AIM OF THE TASK >>
Check every line below for the word "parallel" and show those that hold it.

SUPPLIED DATA >>
********************

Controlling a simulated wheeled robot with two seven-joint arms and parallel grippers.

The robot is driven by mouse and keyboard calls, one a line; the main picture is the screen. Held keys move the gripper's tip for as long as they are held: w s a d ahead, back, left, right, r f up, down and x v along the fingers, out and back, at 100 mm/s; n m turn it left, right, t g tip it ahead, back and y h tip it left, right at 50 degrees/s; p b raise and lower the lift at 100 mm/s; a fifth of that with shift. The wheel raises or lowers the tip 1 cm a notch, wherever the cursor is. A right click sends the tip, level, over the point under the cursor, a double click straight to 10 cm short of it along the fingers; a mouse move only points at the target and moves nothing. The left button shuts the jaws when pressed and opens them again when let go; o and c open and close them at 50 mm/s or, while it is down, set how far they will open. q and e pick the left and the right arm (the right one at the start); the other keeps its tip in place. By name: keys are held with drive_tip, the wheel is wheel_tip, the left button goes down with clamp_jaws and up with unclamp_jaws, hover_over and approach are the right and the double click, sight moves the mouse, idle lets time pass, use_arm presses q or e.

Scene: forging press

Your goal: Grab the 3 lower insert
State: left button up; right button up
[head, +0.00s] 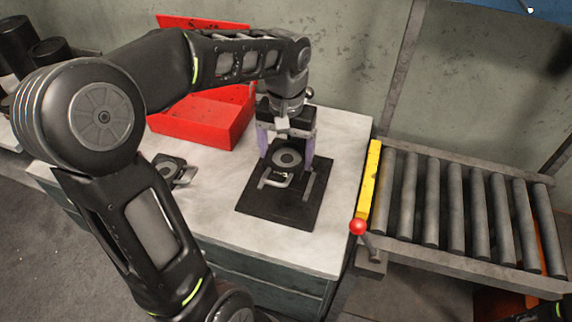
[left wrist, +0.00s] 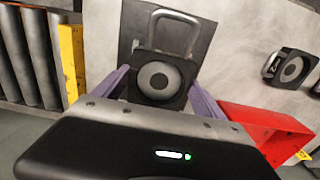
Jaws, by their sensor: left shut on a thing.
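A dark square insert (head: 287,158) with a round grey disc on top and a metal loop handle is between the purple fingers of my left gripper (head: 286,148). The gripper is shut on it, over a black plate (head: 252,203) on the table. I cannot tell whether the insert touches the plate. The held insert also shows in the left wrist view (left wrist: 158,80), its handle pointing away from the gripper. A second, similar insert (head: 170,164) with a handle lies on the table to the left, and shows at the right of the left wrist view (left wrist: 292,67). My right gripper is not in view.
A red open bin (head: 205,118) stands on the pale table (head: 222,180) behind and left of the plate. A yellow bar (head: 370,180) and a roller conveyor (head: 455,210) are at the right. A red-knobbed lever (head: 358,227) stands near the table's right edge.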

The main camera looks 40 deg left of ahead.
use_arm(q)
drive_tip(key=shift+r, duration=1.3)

********************

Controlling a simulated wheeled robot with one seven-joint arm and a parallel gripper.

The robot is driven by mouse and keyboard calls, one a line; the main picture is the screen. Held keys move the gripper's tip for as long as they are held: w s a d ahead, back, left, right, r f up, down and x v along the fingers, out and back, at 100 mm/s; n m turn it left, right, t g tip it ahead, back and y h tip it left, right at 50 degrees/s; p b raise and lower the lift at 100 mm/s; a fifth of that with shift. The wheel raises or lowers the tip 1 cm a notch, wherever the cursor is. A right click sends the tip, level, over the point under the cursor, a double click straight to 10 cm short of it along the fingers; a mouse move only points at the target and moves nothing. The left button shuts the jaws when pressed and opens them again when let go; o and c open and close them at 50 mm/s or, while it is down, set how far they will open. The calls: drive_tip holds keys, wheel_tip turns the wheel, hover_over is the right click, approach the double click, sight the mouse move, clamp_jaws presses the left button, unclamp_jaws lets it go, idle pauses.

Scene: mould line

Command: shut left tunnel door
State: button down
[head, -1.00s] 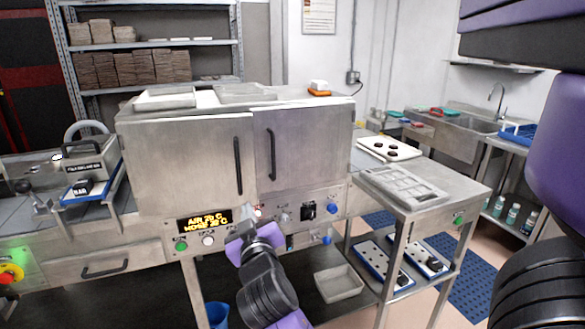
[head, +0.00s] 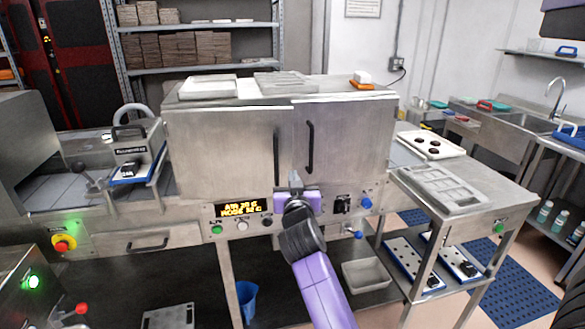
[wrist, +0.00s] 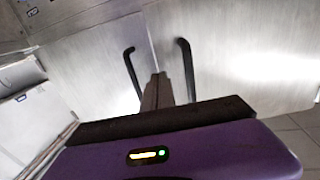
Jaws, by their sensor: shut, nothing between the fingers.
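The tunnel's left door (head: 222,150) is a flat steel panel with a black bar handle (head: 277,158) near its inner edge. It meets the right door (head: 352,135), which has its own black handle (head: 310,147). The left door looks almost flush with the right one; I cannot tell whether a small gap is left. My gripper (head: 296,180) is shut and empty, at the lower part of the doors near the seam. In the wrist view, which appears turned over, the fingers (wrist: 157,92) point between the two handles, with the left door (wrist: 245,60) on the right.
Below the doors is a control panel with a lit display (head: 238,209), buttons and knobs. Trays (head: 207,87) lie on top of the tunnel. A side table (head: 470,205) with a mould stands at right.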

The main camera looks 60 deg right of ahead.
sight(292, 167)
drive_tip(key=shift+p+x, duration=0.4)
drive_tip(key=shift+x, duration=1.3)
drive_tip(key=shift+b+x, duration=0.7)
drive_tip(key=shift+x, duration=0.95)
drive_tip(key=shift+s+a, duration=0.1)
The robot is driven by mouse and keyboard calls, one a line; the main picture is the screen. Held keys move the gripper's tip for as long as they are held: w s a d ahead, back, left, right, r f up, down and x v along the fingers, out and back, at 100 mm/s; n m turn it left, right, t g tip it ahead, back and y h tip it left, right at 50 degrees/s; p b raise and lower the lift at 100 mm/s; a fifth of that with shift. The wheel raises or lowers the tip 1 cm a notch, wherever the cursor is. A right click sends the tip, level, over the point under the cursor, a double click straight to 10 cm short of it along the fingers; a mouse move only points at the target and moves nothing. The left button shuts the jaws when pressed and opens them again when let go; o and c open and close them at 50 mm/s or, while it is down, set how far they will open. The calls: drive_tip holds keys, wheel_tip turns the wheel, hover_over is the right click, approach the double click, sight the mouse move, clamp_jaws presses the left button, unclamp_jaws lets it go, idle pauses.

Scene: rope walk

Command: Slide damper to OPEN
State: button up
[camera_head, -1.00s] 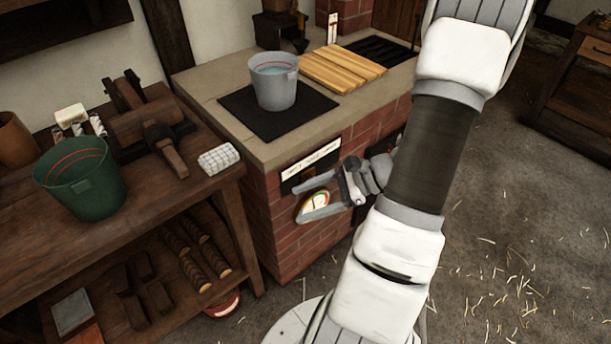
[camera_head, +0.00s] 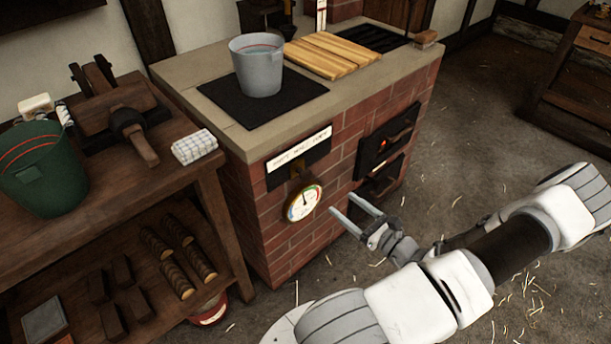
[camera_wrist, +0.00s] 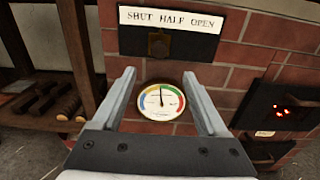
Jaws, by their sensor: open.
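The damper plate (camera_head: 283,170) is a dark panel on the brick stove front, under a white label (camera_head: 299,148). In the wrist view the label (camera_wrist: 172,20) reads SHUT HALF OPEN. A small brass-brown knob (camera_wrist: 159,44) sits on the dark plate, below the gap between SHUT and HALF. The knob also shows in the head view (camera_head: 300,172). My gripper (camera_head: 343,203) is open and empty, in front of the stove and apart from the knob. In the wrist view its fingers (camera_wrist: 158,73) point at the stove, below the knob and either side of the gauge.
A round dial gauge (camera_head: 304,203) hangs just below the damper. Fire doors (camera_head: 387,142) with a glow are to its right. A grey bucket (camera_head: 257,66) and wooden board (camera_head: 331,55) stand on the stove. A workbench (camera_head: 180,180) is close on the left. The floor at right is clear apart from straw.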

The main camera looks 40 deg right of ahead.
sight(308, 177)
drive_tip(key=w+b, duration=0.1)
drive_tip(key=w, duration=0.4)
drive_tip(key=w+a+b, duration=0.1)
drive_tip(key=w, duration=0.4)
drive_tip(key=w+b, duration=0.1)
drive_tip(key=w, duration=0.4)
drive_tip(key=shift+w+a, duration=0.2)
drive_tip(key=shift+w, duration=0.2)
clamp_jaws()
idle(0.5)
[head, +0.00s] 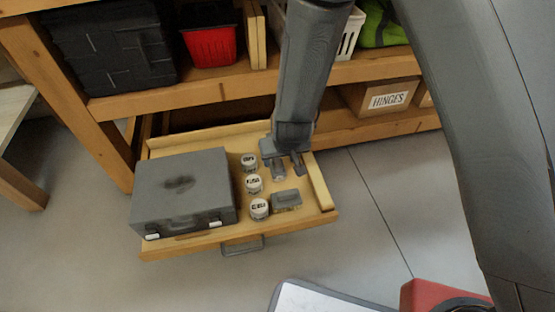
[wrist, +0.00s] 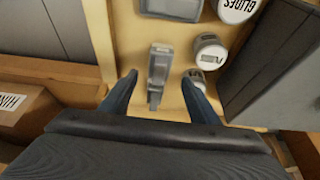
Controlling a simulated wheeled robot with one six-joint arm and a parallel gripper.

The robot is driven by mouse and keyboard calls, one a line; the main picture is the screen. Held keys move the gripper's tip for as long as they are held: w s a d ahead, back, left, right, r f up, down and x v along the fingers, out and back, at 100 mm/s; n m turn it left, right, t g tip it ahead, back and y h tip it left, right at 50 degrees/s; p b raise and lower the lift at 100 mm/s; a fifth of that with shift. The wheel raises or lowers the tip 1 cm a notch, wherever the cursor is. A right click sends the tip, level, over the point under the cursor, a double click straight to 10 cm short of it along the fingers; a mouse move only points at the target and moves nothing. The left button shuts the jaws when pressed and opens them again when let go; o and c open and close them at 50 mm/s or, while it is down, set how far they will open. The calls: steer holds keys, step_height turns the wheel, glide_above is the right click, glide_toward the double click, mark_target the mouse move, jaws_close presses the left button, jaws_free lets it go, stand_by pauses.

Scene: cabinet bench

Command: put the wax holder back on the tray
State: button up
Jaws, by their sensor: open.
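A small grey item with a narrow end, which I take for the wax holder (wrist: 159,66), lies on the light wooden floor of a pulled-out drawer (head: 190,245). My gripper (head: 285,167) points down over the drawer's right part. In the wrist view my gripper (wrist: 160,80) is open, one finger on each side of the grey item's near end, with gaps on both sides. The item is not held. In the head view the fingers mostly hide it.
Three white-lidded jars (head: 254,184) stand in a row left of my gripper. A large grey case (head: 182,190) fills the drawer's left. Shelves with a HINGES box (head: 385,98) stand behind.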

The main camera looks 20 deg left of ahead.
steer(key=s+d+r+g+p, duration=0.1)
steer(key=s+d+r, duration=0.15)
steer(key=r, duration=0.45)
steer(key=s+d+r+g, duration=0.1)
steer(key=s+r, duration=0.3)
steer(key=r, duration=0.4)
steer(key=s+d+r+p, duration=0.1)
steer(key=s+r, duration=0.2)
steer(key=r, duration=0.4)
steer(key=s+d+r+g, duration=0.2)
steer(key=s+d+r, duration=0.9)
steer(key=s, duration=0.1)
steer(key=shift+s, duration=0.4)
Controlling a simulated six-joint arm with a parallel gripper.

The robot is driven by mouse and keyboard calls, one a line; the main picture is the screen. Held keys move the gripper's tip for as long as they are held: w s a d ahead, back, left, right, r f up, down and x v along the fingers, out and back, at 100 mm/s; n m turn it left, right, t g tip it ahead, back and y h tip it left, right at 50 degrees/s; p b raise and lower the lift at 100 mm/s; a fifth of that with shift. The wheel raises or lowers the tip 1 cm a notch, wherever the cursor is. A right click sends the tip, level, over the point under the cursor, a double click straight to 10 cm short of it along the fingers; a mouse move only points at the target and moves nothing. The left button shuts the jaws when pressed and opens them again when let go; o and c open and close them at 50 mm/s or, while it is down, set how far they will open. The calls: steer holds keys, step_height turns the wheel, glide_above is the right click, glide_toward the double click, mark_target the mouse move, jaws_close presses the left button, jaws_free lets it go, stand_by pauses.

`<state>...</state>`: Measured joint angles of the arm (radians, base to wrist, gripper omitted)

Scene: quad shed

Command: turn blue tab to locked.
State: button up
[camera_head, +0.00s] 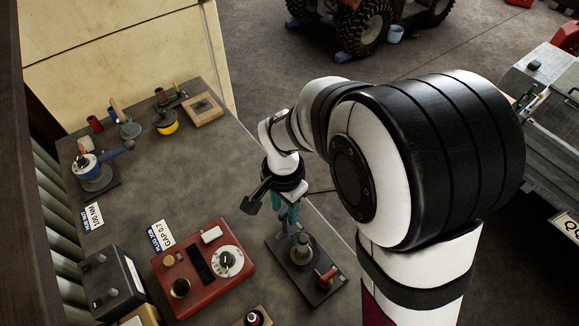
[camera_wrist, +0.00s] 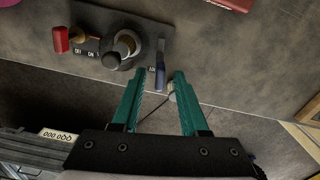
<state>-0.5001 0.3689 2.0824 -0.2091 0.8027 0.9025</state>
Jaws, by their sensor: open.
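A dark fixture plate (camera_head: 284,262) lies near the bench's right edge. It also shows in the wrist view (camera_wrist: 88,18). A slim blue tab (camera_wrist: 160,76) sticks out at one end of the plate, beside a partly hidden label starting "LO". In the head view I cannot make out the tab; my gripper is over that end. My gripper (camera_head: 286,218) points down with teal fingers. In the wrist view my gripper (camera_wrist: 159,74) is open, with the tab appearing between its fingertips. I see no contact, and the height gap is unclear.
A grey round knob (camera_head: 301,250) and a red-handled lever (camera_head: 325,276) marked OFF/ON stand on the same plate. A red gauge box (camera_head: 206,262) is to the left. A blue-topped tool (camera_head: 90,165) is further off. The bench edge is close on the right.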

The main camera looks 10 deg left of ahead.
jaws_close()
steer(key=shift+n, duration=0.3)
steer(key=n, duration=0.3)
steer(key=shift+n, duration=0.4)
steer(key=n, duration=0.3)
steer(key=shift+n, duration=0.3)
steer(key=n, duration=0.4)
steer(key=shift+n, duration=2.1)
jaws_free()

********************

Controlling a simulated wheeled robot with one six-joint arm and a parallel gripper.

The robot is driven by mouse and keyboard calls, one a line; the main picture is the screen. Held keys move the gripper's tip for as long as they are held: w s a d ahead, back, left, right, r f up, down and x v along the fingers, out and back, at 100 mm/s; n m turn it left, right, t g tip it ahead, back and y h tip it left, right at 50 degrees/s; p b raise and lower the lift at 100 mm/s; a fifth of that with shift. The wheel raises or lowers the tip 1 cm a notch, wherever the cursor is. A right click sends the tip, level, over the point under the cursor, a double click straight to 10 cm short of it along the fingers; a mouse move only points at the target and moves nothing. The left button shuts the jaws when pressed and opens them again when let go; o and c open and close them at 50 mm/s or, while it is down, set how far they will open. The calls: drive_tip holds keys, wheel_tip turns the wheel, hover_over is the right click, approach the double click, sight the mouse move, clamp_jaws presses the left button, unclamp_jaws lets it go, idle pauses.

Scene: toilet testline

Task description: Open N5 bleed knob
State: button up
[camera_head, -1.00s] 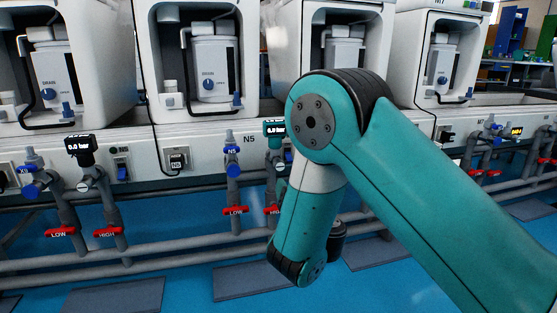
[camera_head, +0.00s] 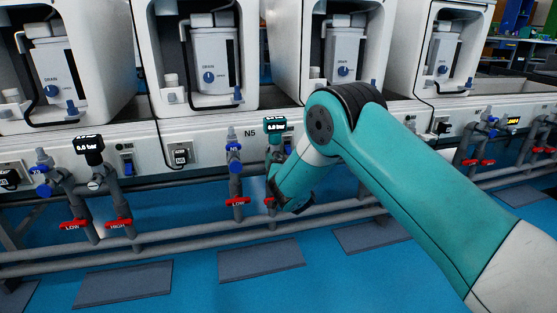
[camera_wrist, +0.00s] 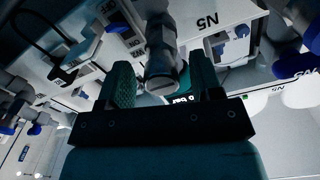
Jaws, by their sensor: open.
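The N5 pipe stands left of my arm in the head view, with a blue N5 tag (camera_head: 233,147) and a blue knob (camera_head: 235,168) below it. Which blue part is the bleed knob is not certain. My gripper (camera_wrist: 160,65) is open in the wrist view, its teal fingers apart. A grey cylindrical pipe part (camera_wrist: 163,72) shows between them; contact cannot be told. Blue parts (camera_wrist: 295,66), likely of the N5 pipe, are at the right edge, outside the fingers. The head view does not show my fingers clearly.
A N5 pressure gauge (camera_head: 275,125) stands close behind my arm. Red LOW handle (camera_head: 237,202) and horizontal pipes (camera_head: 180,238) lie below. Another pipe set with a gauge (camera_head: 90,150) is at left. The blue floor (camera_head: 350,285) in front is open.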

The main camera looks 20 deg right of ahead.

********************

OUTPUT FOR THIS EXERCISE >>
Controlling a simulated wheeled robot with two seven-joint arms and parallel grippers.
Controlling a simulated wheeled robot with one seven-joint arm and a parallel gripper.
Controlling a simulated wheeled robot with one six-joint arm and a parallel gripper.
Controlling a simulated six-joint arm with a parallel gripper.
Controlling a simulated wheeled robot with one six-joint arm and a parallel gripper.

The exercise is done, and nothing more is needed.